Works for me, although "streaming_read_buffer" is a pretty long prefix. 
The flags like "STREAMING_READ_MAINTENANCE" probably ought to be 
"STREAMING_READ_BUFFER_MAINTENANCE" as well.

Maybe "buffer_stream_next()"?

> Here are some other changes:
> 
> * I'm fairly happy with the ABC adaptive distance algorithm so far, I
> think, but I spent more time tidying up the way it is implemented.  I
> didn't like the way each 'range' had buffer[MAX_BUFFERS_PER_TRANSFER],
> so I created a new dense array stream->buffers that behaved as a
> second circular queue.
> 
> * The above also made it trivial for MAX_BUFFERS_PER_TRANSFER to
> become the GUC that it always wanted to be: buffer_io_size defaulting
> to 128kB.  Seems like a reasonable thing to have?  Could also
> influence things like bulk write?  (The main problem I have with the
> GUC currently is choosing a category, async resources is wrong....)
> 
> * By analogy, it started to look a bit funny that each range had room
> for a ReadBuffersOperation, and we had enough ranges for
> max_pinned_buffers * 1 block range.  So I booted that out to another
> dense array, of size max_ios.
> 
> * At the same time, Bilal and Andres had been complaining privately
> about 'range' management overheads showing up in perf and creating a
> regression against master on fully cached scans that do nothing else
> (eg pg_prewarm, where we lookup, pin, unpin every page and do no I/O
> and no CPU work with the page, a somewhat extreme case but a
> reasonable way to isolate the management costs); having made the above
> change, it suddenly seemed obvious that I should make the buffers
> array the 'main' circular queue, pointing off to another place for
> information required for dealing with misses.  In this version, there
> are no more range objects.  This feels better and occupies and touches
> less memory.  See pictures below.

+1 for all that. Much better!

> * Various indexes and sizes that couldn't quite fit in uint8_t but
> couldn't possibly exceed a few thousand because they are bounded by
> numbers deriving from range-limited GUCs are now int16_t (while I was
> looking for low hanging opportunities to reduce memory usage...)
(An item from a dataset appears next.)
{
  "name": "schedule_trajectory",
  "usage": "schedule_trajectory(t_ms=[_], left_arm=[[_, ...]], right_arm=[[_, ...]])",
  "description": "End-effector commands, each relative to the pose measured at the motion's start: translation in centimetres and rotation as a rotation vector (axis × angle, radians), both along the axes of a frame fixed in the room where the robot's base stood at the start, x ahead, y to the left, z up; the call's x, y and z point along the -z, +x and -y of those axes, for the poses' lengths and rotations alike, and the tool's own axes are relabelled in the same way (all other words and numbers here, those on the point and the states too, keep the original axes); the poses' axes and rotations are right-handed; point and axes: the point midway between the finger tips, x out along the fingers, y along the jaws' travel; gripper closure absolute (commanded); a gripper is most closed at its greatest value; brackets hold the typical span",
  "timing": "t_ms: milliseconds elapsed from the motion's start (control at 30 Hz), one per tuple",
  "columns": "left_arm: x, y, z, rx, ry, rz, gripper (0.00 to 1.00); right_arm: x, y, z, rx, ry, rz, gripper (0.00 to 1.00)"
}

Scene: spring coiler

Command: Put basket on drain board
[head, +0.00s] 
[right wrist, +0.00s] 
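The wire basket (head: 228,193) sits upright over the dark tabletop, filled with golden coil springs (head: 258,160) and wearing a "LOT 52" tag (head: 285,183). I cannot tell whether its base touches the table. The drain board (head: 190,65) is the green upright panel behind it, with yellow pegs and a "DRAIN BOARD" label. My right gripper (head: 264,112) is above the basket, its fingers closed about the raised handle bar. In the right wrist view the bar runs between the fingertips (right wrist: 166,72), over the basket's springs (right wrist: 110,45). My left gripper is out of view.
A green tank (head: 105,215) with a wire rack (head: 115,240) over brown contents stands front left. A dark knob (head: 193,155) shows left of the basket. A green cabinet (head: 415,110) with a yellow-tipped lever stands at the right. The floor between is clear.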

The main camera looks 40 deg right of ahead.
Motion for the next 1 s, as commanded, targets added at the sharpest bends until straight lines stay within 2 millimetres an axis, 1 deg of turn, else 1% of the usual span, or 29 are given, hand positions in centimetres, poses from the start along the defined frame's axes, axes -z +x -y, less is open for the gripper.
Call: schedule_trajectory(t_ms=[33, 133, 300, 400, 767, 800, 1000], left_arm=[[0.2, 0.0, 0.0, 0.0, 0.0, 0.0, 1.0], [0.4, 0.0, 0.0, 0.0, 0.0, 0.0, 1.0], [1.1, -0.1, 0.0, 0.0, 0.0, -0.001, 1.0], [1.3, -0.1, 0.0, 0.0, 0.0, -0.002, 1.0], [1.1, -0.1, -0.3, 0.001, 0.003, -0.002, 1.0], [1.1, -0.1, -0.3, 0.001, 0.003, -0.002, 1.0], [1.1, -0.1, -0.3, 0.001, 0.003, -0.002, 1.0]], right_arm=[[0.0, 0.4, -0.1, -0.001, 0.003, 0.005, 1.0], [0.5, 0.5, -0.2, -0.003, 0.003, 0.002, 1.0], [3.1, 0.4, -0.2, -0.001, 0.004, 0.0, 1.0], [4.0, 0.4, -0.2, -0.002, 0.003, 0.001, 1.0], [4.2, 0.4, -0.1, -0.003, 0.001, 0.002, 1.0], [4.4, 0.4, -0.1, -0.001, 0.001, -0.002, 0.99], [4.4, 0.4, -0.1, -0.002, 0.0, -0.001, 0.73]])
Is int16 enough though? It seems so, because:

     max_pinned_buffers = Max(max_ios * 4, buffer_io_size);

and max_ios is constrained by the GUC's maximum MAX_IO_CONCURRENCY, and 
buffer_io_size is constrained by MAX_BUFFER_IO_SIZE == PG_IOV_MAX == 32.
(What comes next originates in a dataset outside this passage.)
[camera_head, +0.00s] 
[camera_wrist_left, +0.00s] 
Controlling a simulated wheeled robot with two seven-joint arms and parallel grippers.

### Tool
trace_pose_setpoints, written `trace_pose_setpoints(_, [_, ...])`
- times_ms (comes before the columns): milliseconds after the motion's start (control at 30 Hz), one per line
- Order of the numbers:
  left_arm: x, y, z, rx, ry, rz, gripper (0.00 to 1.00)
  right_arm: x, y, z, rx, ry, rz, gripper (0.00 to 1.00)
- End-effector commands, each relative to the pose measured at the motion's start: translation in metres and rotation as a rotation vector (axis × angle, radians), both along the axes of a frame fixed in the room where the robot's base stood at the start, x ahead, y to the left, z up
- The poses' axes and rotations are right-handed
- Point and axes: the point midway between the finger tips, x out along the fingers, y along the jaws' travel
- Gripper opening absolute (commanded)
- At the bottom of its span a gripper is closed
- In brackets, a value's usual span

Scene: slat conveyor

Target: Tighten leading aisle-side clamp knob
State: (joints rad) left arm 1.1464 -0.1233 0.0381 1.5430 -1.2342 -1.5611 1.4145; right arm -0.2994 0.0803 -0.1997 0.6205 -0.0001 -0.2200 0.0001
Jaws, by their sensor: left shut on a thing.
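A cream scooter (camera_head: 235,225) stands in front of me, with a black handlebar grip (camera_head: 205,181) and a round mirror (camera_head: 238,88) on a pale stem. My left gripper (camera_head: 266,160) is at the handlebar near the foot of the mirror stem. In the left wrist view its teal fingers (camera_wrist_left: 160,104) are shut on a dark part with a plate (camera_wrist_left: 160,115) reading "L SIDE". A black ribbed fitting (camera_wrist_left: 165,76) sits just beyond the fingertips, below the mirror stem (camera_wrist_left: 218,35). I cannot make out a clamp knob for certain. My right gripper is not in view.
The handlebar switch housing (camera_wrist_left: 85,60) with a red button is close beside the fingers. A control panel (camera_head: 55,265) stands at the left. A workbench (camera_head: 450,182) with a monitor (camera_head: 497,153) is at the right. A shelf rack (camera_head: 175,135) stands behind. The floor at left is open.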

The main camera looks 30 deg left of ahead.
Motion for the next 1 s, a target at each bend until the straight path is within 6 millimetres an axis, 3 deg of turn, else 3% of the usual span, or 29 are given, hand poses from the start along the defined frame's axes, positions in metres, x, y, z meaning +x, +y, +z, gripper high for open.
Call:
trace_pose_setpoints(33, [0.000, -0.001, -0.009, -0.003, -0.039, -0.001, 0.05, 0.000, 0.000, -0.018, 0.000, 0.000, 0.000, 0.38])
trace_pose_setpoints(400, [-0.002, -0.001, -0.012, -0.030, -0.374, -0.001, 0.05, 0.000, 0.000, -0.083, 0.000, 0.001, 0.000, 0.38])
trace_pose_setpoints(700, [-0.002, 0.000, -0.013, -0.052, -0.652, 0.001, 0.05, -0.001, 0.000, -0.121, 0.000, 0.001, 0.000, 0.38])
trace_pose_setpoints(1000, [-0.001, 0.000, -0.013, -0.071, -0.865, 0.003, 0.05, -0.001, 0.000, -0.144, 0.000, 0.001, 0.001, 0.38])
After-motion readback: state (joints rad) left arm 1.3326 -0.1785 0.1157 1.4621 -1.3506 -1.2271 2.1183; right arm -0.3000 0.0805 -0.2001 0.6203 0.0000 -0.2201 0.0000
If someone changes those constants though, int16 might overflow and fail 
in weird ways. I'd suggest being more careful here and explicitly clamp 
max_pinned_buffers at PG_INT16_MAX or have a static assertion or 
something. (I think it needs to be somewhat less than PG_INT16_MAX, 
because of the extra "overflow buffers" stuff and some other places 
where you do arithmetic.)

>     /*
>      * We gave a contiguous range of buffer space to StartReadBuffers(), but
>      * we want it to wrap around at max_pinned_buffers.  Move values that
>      * overflowed into the extra space.  At the same time, put -1 in the I/O
>      * slots for the rest of the buffers to indicate no I/O.  They are covered
>      * by the head buffer's I/O, if there is one.  We avoid a % operator.
>      */
>     overflow = (stream->next_buffer_index + nblocks) - stream->max_pinned_buffers;
>     if (overflow > 0)
>     {
>         memmove(&stream->buffers[0],
>                 &stream->buffers[stream->max_pinned_buffers],
>                 sizeof(stream->buffers[0]) * overflow);
>         for (int i = 0; i < overflow; ++i)
>             stream->buffer_io_indexes[i] = -1;
>         for (int i = 1; i < nblocks - overflow; ++i)
>             stream->buffer_io_indexes[stream->next_buffer_index + i] = -1;
>     }
>     else
>     {
>         for (int i = 1; i < nblocks; ++i)
>             stream->buffer_io_indexes[stream->next_buffer_index + i] = -1;
>     }

Instead of clearing buffer_io_indexes here, it might be cheaper/simpler 
to initialize the array to -1 in streaming_read_buffer_begin(), and 
reset buffer_io_indexes[io_index] = -1 in streaming_read_buffer_next(), 
after the WaitReadBuffers() call. In other words, except when an I/O is 
in progress, keep all the elements at -1, even the elements that are not 
currently in use.

Alternatively, you could remember the first buffer that the I/O applies 
to in the 'ios' array. In other words, instead of pointing from buffer 
to the I/O that it depends on, point from the I/O to the buffer that 
depends on it. The last attached patch implements that approach. I'm not 
wedded to it, but it feels a little simpler.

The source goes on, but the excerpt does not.